• [EXERCISE BRIEF]:
Consider the listing below. Extract exactly the lines from the line containing "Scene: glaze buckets" to the line containing "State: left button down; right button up", both included.

• [RECORDS PROVIDED]:
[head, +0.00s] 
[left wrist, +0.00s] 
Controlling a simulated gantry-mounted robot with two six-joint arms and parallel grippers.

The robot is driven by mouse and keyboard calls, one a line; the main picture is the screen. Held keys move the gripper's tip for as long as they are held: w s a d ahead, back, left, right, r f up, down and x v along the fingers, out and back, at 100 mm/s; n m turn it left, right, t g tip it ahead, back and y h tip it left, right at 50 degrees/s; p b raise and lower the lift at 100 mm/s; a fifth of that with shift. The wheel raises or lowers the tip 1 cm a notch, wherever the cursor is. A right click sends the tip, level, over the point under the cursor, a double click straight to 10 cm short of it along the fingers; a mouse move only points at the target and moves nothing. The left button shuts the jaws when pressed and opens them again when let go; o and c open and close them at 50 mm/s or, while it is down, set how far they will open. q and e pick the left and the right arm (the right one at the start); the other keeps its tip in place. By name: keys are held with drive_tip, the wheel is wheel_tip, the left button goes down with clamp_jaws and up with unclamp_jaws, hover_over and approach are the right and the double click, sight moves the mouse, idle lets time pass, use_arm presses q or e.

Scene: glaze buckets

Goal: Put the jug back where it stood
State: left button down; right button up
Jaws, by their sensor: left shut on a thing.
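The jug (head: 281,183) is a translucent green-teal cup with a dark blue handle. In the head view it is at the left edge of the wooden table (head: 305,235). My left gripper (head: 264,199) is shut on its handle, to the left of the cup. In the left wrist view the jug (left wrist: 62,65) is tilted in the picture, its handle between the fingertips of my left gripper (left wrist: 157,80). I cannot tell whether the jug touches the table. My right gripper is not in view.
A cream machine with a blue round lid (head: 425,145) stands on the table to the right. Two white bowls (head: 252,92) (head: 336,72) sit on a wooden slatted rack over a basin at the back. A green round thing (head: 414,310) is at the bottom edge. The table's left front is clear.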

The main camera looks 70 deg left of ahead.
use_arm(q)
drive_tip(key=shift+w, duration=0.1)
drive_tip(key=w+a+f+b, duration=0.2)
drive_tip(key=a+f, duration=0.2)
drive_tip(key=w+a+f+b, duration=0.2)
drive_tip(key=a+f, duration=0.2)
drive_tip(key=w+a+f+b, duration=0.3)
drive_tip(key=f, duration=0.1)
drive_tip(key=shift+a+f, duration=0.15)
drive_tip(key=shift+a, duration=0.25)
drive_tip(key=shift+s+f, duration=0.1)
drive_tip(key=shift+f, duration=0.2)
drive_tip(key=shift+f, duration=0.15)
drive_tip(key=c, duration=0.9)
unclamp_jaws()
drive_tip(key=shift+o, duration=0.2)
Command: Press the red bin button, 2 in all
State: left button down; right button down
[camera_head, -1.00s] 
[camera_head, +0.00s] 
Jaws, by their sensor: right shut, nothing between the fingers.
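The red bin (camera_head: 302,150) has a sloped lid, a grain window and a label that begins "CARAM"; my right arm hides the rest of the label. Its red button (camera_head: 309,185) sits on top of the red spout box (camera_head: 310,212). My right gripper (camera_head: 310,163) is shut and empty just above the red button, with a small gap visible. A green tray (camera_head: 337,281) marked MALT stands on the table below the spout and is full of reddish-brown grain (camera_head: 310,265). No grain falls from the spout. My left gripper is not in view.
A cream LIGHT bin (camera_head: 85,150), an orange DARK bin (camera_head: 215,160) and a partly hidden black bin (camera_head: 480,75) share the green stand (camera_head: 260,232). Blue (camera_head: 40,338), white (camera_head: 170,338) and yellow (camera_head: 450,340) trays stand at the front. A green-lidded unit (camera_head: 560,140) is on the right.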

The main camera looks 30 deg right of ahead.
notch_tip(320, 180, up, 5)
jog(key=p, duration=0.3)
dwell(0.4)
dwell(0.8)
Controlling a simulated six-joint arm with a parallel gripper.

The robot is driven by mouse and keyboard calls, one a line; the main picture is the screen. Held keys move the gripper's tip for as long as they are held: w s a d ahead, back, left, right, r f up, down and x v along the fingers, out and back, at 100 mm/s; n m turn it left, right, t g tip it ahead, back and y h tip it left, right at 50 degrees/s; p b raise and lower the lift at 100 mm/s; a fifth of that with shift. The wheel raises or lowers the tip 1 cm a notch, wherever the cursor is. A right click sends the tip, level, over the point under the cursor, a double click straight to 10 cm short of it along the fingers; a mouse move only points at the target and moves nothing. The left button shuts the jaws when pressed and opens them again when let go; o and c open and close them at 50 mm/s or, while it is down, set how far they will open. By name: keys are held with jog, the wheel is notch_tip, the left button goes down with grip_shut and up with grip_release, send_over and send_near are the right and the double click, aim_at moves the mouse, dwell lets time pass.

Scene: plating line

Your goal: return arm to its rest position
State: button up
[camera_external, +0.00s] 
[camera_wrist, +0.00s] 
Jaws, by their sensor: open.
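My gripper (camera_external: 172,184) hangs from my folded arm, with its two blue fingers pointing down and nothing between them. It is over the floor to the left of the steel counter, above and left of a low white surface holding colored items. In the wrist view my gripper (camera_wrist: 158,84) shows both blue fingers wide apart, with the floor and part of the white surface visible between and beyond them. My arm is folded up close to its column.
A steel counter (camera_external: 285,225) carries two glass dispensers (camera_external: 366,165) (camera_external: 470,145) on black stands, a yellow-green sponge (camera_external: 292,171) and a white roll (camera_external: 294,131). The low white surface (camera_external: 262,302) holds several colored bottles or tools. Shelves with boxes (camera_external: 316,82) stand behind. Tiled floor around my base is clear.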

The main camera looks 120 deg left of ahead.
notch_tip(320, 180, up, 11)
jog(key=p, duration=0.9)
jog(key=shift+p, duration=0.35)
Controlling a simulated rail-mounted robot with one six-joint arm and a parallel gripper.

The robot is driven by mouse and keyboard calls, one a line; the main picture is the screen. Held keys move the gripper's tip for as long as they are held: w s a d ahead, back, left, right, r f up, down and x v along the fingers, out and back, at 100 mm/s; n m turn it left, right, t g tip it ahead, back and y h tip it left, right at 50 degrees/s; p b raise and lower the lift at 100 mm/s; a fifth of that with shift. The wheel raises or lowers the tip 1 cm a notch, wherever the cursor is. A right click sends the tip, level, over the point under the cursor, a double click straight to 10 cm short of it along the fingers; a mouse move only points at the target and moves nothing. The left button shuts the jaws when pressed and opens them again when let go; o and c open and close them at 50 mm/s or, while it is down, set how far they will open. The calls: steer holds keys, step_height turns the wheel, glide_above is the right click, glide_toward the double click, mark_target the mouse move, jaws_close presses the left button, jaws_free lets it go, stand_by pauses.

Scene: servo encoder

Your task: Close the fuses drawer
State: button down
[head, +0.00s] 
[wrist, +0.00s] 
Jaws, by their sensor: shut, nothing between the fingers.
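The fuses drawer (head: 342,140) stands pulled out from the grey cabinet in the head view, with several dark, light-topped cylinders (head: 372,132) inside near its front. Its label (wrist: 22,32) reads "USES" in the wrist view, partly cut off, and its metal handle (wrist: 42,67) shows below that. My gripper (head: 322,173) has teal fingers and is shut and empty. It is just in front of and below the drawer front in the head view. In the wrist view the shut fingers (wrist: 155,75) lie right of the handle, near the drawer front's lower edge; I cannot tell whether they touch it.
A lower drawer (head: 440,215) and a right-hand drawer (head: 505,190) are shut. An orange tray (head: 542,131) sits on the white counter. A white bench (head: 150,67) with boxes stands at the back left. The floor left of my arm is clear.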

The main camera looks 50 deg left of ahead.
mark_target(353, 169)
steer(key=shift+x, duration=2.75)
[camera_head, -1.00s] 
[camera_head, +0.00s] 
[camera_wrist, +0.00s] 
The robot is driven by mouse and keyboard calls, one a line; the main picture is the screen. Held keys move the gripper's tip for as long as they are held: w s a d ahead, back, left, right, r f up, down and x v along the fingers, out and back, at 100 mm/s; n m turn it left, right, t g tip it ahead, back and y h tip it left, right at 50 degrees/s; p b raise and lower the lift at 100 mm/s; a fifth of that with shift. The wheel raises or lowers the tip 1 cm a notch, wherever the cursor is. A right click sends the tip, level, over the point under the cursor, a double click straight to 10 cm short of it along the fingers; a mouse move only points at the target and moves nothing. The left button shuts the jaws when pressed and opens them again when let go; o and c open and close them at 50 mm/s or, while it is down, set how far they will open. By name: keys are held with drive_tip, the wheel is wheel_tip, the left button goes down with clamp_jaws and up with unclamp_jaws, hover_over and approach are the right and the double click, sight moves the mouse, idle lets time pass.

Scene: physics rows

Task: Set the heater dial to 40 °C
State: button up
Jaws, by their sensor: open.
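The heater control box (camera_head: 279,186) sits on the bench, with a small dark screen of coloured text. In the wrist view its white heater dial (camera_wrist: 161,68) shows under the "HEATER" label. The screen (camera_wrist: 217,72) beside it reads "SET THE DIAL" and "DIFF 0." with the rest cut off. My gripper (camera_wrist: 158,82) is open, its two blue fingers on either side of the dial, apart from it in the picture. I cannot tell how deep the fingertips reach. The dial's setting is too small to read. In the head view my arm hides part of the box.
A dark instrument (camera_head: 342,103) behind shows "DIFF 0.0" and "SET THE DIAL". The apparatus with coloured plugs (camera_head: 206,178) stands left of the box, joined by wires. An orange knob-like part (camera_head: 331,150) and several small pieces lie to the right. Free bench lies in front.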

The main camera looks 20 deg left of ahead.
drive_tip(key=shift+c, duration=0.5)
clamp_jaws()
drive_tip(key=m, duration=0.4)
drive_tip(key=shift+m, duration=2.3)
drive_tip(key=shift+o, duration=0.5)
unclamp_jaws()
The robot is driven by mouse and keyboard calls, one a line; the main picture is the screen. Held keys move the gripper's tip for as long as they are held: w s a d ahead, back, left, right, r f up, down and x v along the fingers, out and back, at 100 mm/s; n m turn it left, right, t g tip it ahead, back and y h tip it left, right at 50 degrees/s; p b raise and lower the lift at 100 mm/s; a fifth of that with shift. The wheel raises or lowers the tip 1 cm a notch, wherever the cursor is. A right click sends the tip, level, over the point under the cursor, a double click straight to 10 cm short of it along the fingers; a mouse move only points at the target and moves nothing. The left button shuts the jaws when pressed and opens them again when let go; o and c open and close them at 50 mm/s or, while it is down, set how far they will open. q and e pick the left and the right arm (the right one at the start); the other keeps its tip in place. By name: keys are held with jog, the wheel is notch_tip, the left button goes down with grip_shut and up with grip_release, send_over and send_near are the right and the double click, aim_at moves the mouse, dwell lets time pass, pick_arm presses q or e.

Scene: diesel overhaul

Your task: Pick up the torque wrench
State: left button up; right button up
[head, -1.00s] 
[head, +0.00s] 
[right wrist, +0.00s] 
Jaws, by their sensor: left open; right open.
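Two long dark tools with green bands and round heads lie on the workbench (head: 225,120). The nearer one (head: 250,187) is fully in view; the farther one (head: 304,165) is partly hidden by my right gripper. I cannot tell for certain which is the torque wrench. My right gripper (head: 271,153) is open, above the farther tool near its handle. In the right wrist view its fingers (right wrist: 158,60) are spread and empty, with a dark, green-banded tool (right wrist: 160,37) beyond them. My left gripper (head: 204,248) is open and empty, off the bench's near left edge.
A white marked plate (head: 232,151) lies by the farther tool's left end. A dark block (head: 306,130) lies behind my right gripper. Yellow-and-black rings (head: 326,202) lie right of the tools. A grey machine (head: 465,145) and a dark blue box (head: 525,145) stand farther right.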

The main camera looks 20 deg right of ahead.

• [ANSWER TO THE PROBLEM]:
Scene: glaze buckets

Goal: Put the jug back where it stood
State: left button down; right button up

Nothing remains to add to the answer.